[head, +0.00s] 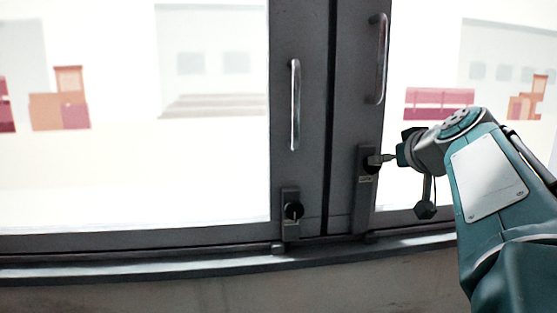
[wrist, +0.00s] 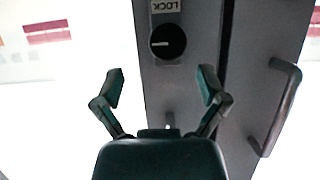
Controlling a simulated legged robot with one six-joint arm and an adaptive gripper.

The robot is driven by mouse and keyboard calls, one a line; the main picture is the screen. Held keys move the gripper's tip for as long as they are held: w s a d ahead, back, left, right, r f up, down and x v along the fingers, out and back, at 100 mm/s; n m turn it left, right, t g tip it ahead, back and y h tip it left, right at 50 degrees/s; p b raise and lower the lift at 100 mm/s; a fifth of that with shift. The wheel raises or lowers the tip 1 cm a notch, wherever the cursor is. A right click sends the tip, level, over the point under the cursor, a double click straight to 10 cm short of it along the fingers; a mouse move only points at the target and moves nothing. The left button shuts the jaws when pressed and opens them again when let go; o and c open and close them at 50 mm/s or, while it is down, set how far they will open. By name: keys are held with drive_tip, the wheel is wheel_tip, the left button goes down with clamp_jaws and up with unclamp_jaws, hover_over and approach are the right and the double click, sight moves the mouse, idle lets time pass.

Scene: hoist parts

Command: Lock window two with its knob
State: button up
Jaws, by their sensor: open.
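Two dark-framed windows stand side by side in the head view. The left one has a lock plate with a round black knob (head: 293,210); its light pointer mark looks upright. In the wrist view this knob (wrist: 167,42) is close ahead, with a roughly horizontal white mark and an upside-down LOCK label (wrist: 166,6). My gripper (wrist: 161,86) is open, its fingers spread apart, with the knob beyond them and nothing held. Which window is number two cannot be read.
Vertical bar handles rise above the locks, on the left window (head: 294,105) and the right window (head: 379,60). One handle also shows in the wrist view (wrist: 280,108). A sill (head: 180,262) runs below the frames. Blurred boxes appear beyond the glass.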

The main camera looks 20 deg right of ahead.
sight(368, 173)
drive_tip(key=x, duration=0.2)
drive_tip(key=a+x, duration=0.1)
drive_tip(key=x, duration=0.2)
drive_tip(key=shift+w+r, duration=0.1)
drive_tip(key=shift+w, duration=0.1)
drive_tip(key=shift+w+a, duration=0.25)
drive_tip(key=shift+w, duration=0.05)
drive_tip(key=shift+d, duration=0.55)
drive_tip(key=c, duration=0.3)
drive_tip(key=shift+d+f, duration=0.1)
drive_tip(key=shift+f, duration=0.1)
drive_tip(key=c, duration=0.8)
|---|
## [Stated exercise]
Transcribe the opening line of the listing above, please, and every line after it through the line with "Controlling a simulated", word for word, without pictures.

## [Solution for this problem]
[head, +0.00s] 
[wrist, +0.00s] 
Controlling a simulated legged robot with one six-joint arm and an adaptive gripper.

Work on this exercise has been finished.